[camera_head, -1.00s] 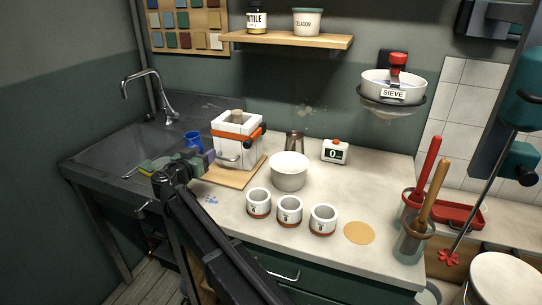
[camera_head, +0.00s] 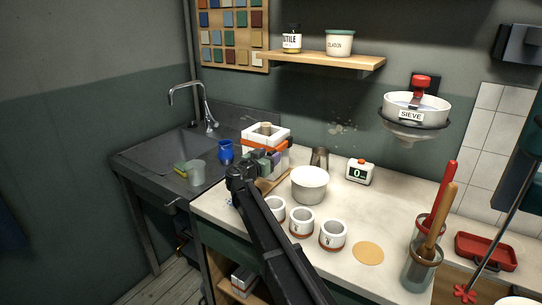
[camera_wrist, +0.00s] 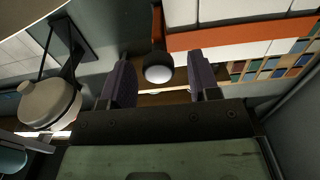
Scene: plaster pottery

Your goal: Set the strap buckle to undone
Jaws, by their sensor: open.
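The white plaster mould (camera_head: 277,134) stands on a wooden board at the back of the counter, with an orange-red strap (camera_head: 258,144) around it. My gripper (camera_head: 266,160) is in front of the mould's near side and hides part of it in the head view. In the wrist view, the strap (camera_wrist: 235,36) crosses the white mould. A dark lever-like part with a pale round end (camera_wrist: 158,68), apparently the strap buckle, sticks out between my two open purple-grey fingers (camera_wrist: 160,85). I cannot tell whether either finger touches it, or whether the buckle is fastened.
A white bowl (camera_head: 310,186) stands right of the mould, with a metal cup (camera_head: 319,158) behind it. Several small white pots, including one (camera_head: 301,222), stand in front. A blue cup (camera_head: 225,151) is to the left by the sink (camera_head: 165,155).

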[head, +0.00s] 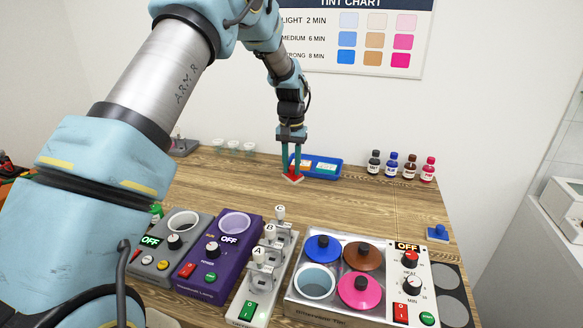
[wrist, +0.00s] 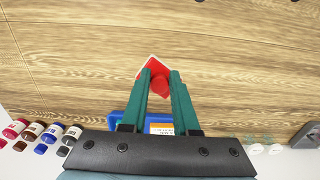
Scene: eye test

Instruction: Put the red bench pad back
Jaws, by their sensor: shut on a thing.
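The red bench pad (head: 293,178) is a small red piece with a pale edge and a red knob, in front of the blue tray in the head view. In the wrist view the pad (wrist: 157,68) shows between and just beyond my fingertips. My gripper (head: 292,171) points down, its two teal fingers shut on the pad's knob; the wrist view shows the gripper (wrist: 161,74) from above. The fingers hide part of the pad. I cannot tell whether its underside touches the table.
The blue tray (head: 336,173) with packets is close behind my gripper. Dye bottles (head: 392,164) stand back right, glass cups (head: 233,147) back left. A blue knobbed pad (head: 437,233) lies at the right. Control units and a pot heater (head: 335,318) fill the front. The middle wood (head: 345,208) is clear.

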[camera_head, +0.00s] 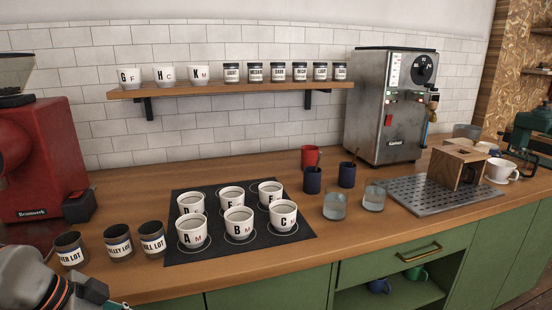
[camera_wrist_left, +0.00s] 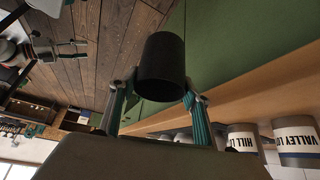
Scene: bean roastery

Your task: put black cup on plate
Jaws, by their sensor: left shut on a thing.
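In the left wrist view a plain black cup (camera_wrist_left: 162,60) sits between the two fingers of my left gripper (camera_wrist_left: 161,90), which is shut on it. The green cabinet front and wood floor show behind it. In the head view part of my left arm (camera_head: 38,280) shows at the lower left corner; the held cup is not visible there. No bare plate is clear to me. A pale saucer (camera_head: 494,181) partly shows under a white cup (camera_head: 501,169) at the far right of the counter.
Three labelled jars (camera_head: 118,243) stand at the front left of the counter. A black mat (camera_head: 290,236) holds several lettered cups. Dark blue cups, a red mug (camera_head: 311,157), glasses, a metal grid tray (camera_head: 413,198) and a steel machine (camera_head: 384,110) stand farther right.

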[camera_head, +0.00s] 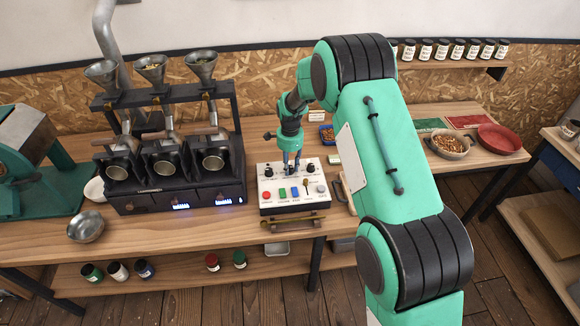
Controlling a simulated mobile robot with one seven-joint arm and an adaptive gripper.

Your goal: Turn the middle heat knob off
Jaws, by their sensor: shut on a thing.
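A white control box (264,196) stands near the front of the bench, with a row of dark heat knobs along its back and coloured buttons in front. The left knob (268,171) and the right knob (310,167) are in plain sight. My gripper (290,169) reaches down from above between them and is shut on the middle heat knob, which its fingers mostly hide. I cannot read the knob's setting. The three-head roaster (175,189) stands left of the box. Blue lights show under its middle and right heads; none shows under the left.
A metal bowl (86,227) is at the bench's front left. A wooden-handled tool (342,190) lies right of the box. A brass-coloured rail (293,223) runs along the front. A bowl of beans (450,146) and a red bowl (499,138) stand far right.

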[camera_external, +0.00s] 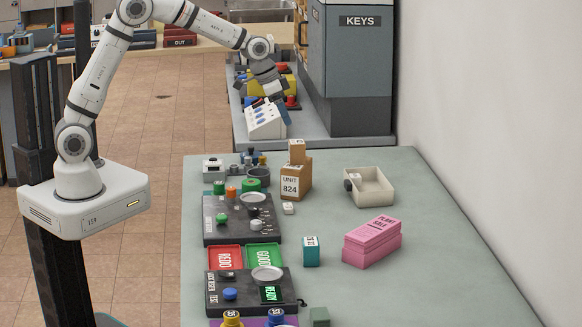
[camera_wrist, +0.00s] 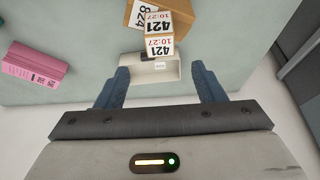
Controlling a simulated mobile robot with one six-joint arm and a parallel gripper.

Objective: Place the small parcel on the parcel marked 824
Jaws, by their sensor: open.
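The parcel marked 824 (camera_external: 291,187) is a brown carton standing on the grey-green table. The small parcel (camera_external: 297,152), a small brown box, appears to stand on its top, toward the back. In the wrist view the small parcel (camera_wrist: 158,25) shows labels reading 421 and 10:27 and overlaps the 824 parcel (camera_wrist: 141,12), which is partly hidden. My gripper (camera_external: 271,82) is up beyond the far end of the table in the external view, apart from both parcels. In the wrist view its two blue-grey fingers (camera_wrist: 160,70) are spread with nothing held between them.
A cream tray (camera_external: 374,199) lies right of the parcels. A pink stack (camera_external: 371,241) and a teal box (camera_external: 311,252) stand nearer. Dark control panels (camera_external: 237,236) line the left edge. A grey KEYS cabinet (camera_external: 357,75) stands at the back. The table's right front is clear.

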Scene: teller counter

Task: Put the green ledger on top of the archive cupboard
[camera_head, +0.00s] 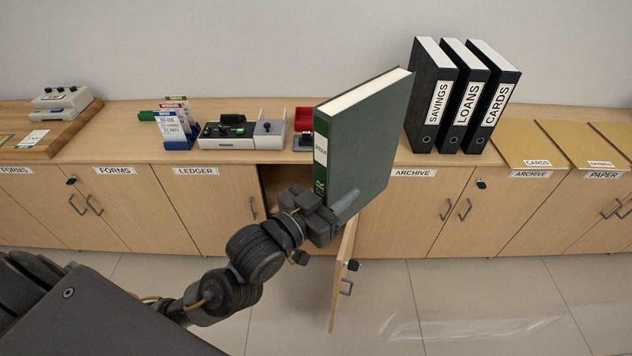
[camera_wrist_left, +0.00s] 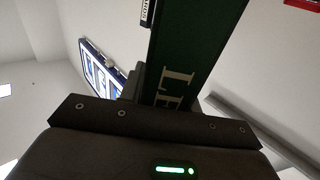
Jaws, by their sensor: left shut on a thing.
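The green ledger (camera_head: 368,140) is a thick dark green book with a white spine label, upright in the middle of the head view. My left gripper (camera_head: 335,212) is shut on its lower part and holds it up in front of the counter. In the left wrist view the ledger's spine (camera_wrist_left: 195,50) rises from the jaws, with the letters "LE" showing. The archive cupboard (camera_head: 408,205), labelled ARCHIVE, is just right of the ledger, which hides part of its top. My right gripper does not show.
Black binders (camera_head: 462,98) marked SAVINGS, LOANS and CARDS stand on the archive top. An open cupboard door (camera_head: 342,275) juts out below the ledger. A card machine (camera_head: 240,133) and a red box (camera_head: 303,118) stand to the left. Tan folders (camera_head: 523,146) lie to the right.

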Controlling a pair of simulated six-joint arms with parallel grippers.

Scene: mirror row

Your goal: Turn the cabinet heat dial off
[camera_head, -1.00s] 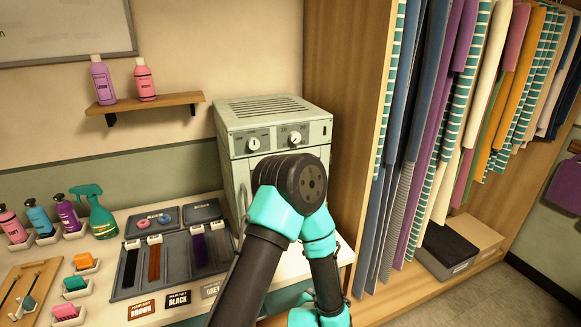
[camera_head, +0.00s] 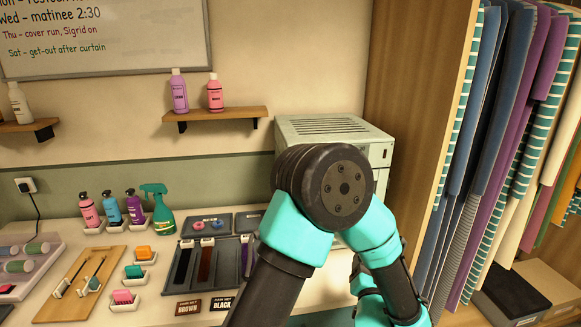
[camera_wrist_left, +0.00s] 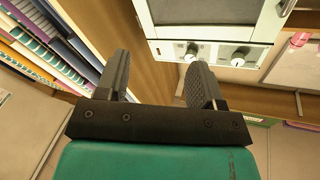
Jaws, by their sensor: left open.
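The grey heat cabinet (camera_head: 383,150) stands against the back wall in the head view, its front mostly hidden behind my arm. In the left wrist view the cabinet (camera_wrist_left: 208,14) appears upside down, with two round dials on its panel. One dial (camera_wrist_left: 192,52) is close to the right finger; the other dial (camera_wrist_left: 238,57) is farther right. I cannot read their labels or settings. My left gripper (camera_wrist_left: 160,60) is open and empty, its fingers pointing toward the panel. Whether a finger touches the nearer dial is unclear. My right gripper is not in view.
A wooden wardrobe (camera_head: 406,80) with hanging clothes stands right of the cabinet. A shelf (camera_head: 215,114) with two bottles is on the wall to the left. The worktop holds a green spray bottle (camera_head: 158,208), several other bottles, and a dark swatch tray (camera_head: 208,240).

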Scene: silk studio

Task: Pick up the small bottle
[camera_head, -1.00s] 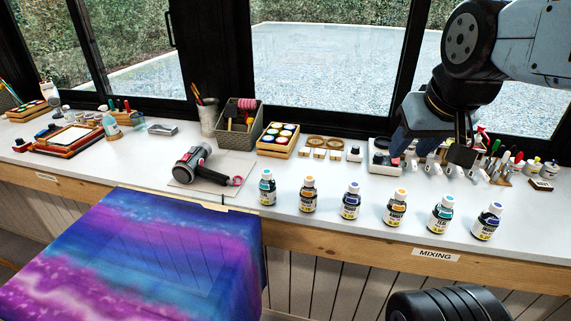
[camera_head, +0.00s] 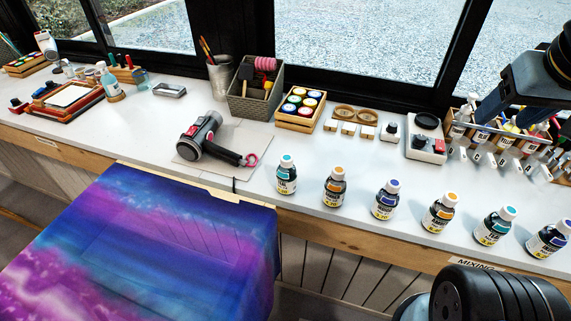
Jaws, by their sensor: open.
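Several small dye bottles stand upright in a row along the front of the white worktop. The leftmost is a teal-capped bottle (camera_head: 286,175). To its right are an orange-capped bottle (camera_head: 334,187), a blue-capped bottle (camera_head: 385,200), a second orange-capped bottle (camera_head: 439,212), a second teal-capped bottle (camera_head: 494,226) and a second blue-capped bottle (camera_head: 548,238). Which one is meant cannot be told. My gripper (camera_head: 536,108) is at the upper right, partly cut off by the frame edge. It is open and apart from the row, in front of the rear rack.
A grey hair dryer (camera_head: 207,137) lies left of the row. Behind stand a grey basket (camera_head: 256,100), a tray of paint pots (camera_head: 300,108), a small scale (camera_head: 425,143) and a crowded rack (camera_head: 490,135).

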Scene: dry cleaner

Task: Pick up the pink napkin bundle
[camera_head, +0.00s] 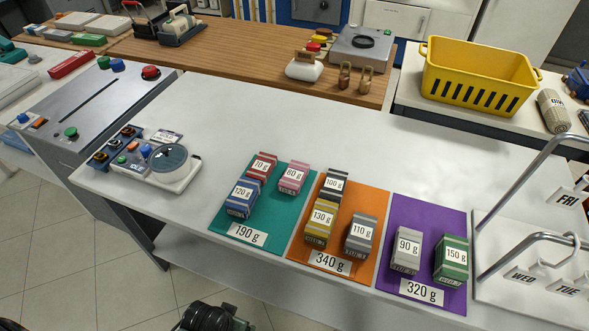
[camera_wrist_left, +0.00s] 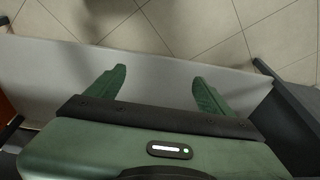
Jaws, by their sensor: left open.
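The pink napkin bundle (camera_head: 294,178) is a small pink block with a white label that seems to read 80 g. It sits on the teal mat (camera_head: 222,224), at its upper right, beside a red bundle (camera_head: 262,166) and a blue bundle (camera_head: 243,197). My left gripper (camera_wrist_left: 160,92) shows in the left wrist view with its two green fingers spread apart and nothing between them. Below it are a pale counter edge and the tiled floor; the bundle is not in that view. My right gripper is in neither view.
An orange mat (camera_head: 377,206) with several bundles and a purple mat (camera_head: 429,214) with two lie to the right. A round dial device (camera_head: 168,158) stands left, a metal hook stand (camera_head: 505,250) right. The white counter (camera_head: 330,143) behind the mats is clear.

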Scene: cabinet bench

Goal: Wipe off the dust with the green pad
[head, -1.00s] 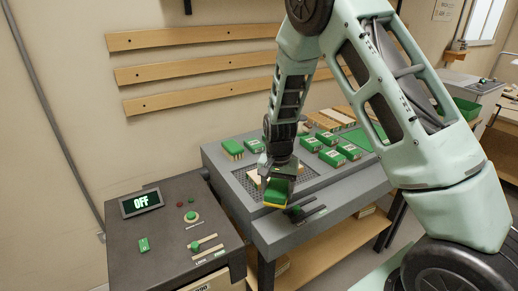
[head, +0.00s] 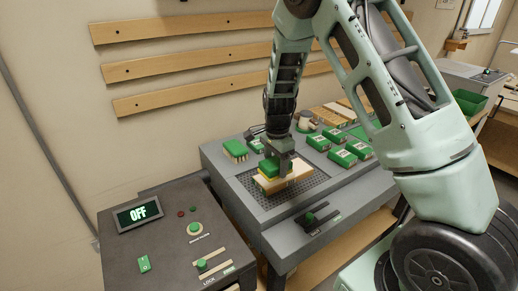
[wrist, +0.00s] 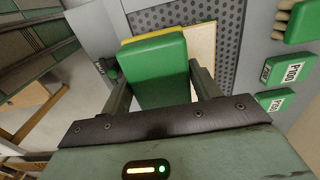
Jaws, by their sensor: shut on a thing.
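The green pad (head: 268,168), with a yellow underside layer, is held between the fingers of my gripper (head: 277,160). It is over a pale wooden board (head: 292,182) on the grey bench's perforated plate (head: 317,182); I cannot tell if it touches the board. In the wrist view the pad (wrist: 155,70) fills the space between the fingers, and part of the board (wrist: 201,45) shows beyond it. I cannot make out dust on the visible part of the board.
Green-topped blocks (head: 345,158) stand right of the plate, and a green brush (head: 235,150) lies at its back left. A slider control (head: 315,217) is on the bench front. A dark console (head: 170,245) with an OFF display (head: 138,212) stands at the left.

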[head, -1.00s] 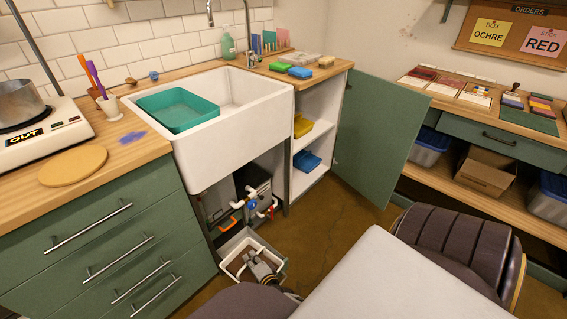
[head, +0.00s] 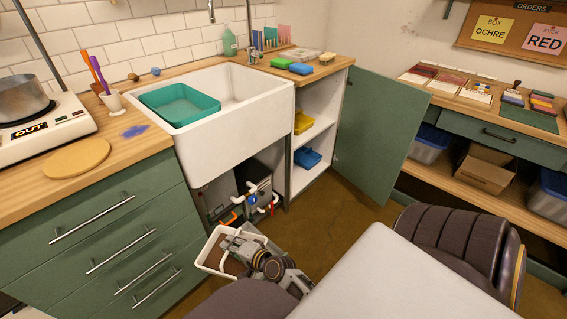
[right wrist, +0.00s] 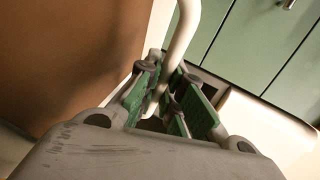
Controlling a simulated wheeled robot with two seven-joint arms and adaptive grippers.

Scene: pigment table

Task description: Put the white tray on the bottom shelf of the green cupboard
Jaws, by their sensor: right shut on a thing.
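The white tray (head: 205,255) is at the lower middle of the head view, in front of the sink unit and beside the drawers. My right gripper (head: 234,244) is at the tray and partly hides it. In the right wrist view, the fingers (right wrist: 168,103) are closed around the tray's pale handle (right wrist: 184,45). The green cupboard has its door (head: 381,135) standing open, to the right of the sink. A yellow container (head: 303,122) is on its upper shelf and a blue container (head: 307,158) is on a lower one. My left gripper is not in view.
The white sink (head: 230,140) holds a teal basin (head: 180,104). Pipes (head: 255,198) are under it. Brown floor (head: 340,215) is clear in front of the cupboard.

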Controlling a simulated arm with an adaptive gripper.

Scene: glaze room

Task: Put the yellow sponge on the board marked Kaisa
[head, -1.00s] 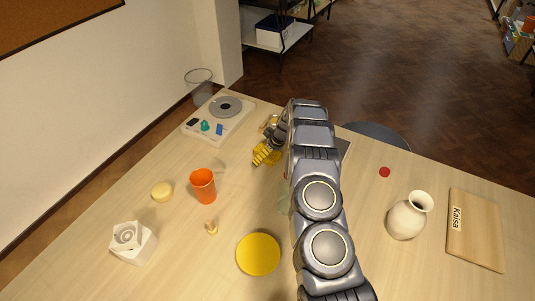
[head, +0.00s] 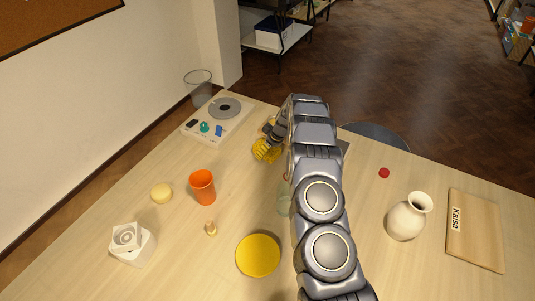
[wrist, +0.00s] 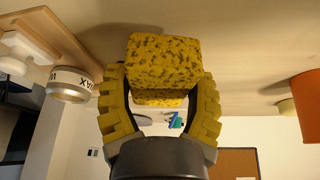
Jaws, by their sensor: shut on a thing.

:: Task goal ::
Locate all lines in the listing above with the word "Your" and copy them.

:: Task result ::
Your goal: Set the strap buckle to undone
Your task: put black cup on plate
Your goal: Turn the middle heat knob off
Your goal: Turn the cabinet heat dial off

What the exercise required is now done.